• _GIVEN RECORDS_:
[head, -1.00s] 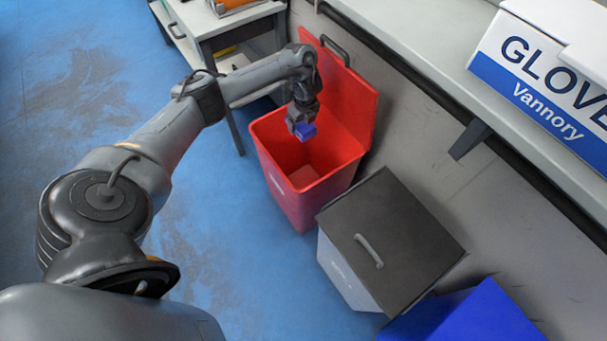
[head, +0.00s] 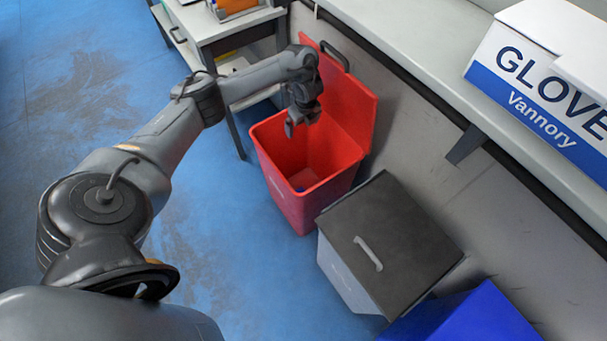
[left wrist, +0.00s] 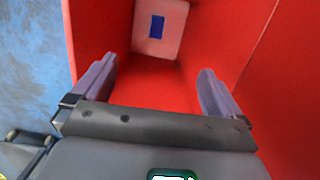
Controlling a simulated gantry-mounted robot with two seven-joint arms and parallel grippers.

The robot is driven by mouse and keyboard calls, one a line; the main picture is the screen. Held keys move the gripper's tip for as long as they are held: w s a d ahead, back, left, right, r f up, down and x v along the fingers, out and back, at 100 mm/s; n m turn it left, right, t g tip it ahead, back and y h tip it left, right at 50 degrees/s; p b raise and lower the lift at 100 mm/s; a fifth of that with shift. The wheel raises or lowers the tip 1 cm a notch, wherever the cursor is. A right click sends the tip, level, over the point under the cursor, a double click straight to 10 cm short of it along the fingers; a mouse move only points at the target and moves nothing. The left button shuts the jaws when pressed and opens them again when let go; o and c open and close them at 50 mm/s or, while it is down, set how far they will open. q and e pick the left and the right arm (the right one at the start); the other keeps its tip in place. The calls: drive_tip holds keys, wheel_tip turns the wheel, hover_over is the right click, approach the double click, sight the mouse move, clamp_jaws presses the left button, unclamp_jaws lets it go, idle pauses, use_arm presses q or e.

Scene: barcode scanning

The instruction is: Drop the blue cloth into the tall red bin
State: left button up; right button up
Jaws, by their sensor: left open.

---

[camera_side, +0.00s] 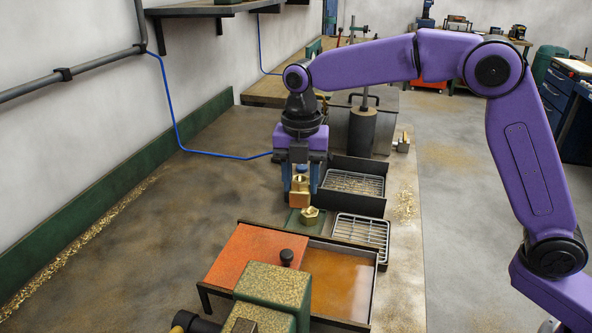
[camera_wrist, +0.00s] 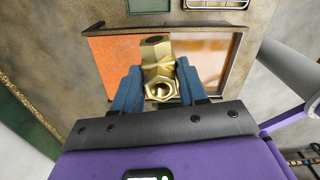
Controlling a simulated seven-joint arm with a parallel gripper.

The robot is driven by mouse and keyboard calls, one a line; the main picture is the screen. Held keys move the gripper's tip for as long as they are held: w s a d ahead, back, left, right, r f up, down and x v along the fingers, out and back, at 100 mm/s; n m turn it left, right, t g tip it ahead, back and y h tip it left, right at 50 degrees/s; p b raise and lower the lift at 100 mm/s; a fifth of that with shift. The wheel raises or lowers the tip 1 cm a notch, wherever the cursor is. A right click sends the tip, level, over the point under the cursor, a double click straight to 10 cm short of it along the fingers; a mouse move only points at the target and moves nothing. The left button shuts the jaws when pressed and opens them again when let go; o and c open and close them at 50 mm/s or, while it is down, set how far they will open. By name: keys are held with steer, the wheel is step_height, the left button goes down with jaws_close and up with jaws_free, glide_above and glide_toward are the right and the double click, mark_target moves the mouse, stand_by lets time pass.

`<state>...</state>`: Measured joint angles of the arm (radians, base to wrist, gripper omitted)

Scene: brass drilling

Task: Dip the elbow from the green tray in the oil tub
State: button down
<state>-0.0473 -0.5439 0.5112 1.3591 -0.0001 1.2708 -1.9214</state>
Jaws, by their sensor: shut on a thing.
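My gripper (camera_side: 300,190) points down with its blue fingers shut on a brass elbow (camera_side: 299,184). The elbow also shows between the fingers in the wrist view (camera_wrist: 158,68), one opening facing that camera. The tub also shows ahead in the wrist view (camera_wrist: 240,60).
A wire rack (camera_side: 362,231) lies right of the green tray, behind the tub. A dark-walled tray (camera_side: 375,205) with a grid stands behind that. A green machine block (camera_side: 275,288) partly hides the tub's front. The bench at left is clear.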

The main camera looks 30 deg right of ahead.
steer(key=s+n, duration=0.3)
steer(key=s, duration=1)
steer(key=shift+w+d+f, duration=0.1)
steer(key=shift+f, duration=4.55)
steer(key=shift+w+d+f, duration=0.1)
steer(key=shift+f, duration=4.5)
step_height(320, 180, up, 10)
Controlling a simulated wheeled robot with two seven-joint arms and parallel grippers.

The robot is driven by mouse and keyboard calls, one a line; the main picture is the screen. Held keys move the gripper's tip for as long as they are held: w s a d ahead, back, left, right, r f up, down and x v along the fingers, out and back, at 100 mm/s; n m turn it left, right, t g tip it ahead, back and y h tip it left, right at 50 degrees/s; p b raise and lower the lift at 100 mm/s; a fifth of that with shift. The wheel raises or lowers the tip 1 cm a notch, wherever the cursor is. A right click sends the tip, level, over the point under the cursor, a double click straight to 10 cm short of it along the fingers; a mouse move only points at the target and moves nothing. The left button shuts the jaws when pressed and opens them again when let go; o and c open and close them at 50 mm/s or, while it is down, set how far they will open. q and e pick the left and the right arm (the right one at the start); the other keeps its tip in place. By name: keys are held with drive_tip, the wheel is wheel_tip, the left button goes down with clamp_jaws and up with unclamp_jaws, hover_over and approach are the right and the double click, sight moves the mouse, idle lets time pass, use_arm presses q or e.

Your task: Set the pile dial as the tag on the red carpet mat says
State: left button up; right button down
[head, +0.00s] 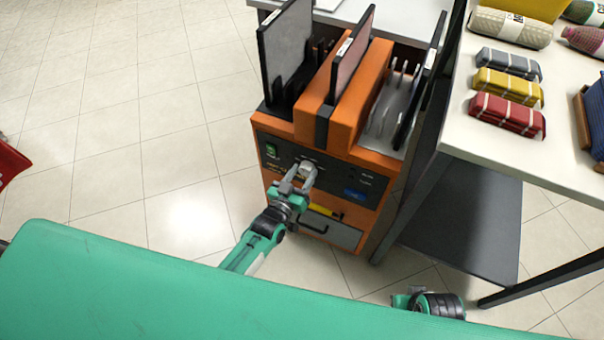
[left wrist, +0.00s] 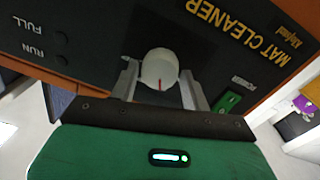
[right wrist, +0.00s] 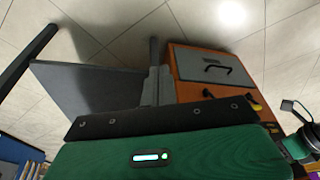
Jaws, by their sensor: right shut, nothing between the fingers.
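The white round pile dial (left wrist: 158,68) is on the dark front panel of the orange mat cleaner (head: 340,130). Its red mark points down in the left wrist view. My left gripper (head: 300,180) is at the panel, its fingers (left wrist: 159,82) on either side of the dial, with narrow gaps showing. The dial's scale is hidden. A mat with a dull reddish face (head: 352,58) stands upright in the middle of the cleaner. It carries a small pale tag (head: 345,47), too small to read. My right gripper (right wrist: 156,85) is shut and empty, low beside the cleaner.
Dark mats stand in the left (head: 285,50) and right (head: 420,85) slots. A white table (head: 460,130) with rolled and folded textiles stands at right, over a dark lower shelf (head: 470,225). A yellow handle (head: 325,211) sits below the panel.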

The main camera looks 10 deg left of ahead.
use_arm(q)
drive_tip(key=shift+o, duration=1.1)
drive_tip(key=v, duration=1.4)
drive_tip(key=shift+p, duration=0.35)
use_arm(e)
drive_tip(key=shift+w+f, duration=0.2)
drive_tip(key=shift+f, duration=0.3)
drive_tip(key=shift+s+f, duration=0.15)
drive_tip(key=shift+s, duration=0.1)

• _SET TASK_: Beginning with the line above that contains "[head, -1.00s]" and finishing with the line that contains "Controlling a simulated gantry-mounted", print those lines exactly and only. Skip all pictures.

• _TASK SOLUTION_:
[head, -1.00s] 
[head, +0.00s] 
[left wrist, +0.00s] 
Controlling a simulated gantry-mounted robot with two seven-joint arms and parallel grippers.

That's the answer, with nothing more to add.